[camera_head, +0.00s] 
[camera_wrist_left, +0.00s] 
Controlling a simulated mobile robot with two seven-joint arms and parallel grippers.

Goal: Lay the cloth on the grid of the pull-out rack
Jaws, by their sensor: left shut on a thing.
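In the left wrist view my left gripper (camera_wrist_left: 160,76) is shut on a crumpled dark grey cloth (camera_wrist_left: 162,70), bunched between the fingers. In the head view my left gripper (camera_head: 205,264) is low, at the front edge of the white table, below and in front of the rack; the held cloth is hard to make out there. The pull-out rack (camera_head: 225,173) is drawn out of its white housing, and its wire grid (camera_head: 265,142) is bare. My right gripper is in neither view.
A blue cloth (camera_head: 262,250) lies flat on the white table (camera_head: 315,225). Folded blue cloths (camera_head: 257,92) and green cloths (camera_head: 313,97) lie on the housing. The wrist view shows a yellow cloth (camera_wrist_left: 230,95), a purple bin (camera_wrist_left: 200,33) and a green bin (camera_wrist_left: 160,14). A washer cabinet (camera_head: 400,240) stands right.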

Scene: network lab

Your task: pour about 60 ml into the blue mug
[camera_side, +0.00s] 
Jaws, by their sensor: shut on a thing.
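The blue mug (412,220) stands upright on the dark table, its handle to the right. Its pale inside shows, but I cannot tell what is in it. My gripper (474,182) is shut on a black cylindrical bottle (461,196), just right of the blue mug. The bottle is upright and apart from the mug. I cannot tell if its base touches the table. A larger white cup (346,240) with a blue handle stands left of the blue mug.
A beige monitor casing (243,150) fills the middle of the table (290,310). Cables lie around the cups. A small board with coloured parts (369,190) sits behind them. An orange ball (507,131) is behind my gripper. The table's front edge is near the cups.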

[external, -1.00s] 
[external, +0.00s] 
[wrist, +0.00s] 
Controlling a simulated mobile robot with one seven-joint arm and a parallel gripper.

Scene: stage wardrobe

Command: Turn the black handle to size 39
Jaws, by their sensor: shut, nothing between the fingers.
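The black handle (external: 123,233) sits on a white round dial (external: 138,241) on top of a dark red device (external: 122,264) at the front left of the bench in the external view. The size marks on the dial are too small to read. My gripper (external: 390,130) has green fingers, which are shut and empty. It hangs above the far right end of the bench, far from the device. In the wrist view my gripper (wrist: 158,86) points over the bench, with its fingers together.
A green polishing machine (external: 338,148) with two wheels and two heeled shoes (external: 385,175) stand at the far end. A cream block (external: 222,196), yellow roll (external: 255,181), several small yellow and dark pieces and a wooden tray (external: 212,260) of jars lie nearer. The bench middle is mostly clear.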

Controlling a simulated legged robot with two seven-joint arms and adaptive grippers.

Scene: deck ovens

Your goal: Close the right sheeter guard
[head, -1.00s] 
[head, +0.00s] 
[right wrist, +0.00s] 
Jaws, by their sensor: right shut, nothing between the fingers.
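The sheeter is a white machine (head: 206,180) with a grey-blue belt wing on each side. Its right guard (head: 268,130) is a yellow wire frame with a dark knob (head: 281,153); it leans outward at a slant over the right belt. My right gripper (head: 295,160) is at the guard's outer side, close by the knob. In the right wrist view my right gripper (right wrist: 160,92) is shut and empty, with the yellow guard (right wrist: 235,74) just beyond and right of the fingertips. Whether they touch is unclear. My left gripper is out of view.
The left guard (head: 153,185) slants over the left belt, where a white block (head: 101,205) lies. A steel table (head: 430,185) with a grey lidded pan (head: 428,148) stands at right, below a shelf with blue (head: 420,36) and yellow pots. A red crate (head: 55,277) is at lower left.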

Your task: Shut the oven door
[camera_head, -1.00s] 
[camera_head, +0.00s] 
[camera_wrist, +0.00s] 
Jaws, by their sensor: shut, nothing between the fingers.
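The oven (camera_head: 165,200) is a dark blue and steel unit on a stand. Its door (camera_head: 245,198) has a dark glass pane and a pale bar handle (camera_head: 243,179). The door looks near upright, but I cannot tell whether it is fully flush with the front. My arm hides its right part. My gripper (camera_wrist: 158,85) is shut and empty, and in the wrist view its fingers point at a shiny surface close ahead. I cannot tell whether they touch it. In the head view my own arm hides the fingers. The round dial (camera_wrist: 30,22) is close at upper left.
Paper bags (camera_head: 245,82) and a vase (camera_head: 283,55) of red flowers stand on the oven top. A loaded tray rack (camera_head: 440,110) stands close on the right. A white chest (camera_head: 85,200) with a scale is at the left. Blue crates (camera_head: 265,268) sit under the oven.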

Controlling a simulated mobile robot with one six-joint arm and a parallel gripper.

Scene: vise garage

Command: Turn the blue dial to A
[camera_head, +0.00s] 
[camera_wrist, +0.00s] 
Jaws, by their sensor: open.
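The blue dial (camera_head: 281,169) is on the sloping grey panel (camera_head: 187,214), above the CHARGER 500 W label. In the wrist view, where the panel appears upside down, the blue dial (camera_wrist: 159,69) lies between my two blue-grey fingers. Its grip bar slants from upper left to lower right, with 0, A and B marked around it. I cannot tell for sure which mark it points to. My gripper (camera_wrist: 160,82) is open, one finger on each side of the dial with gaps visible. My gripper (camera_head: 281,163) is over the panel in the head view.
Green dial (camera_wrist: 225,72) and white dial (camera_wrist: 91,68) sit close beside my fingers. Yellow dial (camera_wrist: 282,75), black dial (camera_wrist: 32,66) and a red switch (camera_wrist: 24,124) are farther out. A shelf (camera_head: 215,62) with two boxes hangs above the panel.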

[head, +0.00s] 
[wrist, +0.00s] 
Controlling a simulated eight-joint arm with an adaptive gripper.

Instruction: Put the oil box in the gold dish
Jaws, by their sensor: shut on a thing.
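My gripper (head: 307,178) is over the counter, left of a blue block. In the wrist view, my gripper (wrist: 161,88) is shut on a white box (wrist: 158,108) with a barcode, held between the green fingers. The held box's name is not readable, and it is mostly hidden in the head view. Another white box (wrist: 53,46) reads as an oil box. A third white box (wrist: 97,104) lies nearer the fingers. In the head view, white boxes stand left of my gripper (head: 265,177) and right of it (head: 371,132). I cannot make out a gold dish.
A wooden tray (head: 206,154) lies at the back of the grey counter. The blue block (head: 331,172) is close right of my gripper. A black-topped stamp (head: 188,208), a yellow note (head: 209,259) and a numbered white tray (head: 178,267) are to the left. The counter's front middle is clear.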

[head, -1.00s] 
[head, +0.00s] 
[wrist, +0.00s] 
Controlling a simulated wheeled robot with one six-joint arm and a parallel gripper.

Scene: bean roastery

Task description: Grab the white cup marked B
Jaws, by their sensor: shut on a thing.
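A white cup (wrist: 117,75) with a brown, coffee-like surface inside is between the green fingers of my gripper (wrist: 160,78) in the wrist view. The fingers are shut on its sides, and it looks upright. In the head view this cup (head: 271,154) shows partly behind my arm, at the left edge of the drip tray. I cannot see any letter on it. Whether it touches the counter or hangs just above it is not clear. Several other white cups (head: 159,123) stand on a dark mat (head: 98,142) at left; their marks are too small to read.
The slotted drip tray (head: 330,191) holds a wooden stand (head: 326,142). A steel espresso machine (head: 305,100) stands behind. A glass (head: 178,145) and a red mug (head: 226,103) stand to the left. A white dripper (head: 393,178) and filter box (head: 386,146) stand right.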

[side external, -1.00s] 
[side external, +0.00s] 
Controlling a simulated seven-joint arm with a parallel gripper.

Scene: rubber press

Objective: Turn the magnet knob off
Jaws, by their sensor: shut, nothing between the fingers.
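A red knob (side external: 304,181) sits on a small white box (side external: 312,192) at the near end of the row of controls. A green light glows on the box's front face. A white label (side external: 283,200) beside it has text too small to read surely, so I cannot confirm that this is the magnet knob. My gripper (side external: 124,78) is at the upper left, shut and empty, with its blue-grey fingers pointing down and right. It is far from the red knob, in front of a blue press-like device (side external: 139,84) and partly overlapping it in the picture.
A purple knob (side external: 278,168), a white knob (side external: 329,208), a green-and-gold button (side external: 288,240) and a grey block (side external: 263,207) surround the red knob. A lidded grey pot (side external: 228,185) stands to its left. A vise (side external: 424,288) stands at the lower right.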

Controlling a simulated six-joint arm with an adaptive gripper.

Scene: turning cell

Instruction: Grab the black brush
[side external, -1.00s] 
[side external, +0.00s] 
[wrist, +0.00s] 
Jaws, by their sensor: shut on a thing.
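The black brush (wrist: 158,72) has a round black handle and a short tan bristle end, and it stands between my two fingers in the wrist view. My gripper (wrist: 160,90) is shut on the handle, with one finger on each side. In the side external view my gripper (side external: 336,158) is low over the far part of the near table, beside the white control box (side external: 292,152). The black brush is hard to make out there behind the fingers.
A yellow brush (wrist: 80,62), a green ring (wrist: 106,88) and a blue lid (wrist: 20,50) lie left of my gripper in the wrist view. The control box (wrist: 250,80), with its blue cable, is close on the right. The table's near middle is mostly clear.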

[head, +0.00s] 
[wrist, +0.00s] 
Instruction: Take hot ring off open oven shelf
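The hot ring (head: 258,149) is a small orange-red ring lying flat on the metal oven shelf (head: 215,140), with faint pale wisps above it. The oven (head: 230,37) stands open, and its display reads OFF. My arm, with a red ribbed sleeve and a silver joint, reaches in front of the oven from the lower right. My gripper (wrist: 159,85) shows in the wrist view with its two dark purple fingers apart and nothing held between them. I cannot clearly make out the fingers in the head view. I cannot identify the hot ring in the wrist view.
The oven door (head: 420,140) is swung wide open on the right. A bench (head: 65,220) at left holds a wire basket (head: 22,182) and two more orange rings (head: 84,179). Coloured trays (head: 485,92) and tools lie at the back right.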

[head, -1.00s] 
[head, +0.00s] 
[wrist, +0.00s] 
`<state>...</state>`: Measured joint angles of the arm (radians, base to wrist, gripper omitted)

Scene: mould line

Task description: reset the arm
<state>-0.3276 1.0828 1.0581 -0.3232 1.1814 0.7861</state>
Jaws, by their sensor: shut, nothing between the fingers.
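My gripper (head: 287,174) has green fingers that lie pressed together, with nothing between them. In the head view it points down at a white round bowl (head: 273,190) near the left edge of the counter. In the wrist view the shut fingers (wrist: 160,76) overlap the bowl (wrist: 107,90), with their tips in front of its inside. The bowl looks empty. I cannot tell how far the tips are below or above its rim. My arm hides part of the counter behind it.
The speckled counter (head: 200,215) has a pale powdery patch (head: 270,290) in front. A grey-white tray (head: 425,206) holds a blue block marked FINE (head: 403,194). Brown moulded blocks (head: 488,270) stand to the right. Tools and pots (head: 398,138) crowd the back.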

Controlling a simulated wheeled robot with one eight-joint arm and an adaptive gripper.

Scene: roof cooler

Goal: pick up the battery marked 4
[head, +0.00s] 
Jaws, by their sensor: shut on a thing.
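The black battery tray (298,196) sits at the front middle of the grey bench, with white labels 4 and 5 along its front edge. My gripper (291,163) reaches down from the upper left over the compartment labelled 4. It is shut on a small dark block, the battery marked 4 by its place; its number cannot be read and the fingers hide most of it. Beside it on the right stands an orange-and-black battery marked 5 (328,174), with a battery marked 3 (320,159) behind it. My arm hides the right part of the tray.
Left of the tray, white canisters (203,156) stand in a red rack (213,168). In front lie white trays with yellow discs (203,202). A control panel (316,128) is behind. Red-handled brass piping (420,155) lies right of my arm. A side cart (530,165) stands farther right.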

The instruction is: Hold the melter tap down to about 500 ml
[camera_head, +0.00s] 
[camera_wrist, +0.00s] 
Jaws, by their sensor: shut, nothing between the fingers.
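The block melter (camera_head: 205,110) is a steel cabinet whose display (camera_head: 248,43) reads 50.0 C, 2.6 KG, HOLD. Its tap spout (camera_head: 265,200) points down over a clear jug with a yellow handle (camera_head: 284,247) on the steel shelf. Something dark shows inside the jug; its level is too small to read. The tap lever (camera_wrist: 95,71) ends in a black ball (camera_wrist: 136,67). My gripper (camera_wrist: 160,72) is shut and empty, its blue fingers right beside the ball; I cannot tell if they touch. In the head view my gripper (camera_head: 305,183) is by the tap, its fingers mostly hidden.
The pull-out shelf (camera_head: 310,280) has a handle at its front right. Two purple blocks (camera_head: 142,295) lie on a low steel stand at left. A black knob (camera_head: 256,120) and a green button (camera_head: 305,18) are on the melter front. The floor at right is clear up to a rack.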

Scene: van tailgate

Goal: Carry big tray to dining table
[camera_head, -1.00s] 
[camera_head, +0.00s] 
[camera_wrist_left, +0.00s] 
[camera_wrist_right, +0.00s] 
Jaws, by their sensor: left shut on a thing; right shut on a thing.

:::

- [AIM] Go through the material above and output exactly the lines from the one containing "Instruction: Take hot" through the one containing "<state>-0.3276 1.0828 1.0581".

- [OUTPUT BELOW]
Instruction: Take hot ring off open oven shelf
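The hot ring (head: 258,149) is a small orange-red ring lying flat on the metal oven shelf (head: 215,140), with faint pale wisps above it. The oven (head: 230,37) stands open, and its display reads OFF. My arm, with a red ribbed sleeve and a silver joint, reaches in front of the oven from the lower right. My gripper (wrist: 159,85) shows in the wrist view with its two dark purple fingers apart and nothing held between them. I cannot clearly make out the fingers in the head view. I cannot identify the hot ring in the wrist view.
The oven door (head: 420,140) is swung wide open on the right. A bench (head: 65,220) at left holds a wire basket (head: 22,182) and two more orange rings (head: 84,179). Coloured trays (head: 485,92) and tools lie at the back right.

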[head, -1.00s] 
[head, +0.00s] 
[wrist, +0.00s] 
`<state>...</state>`: Measured joint angles of the arm (radians, base to wrist, gripper omitted)

Scene: mould line

Task description: reset the arm
<state>-0.3276 1.0828 1.0581 -0.3232 1.1814 0.7861</state>

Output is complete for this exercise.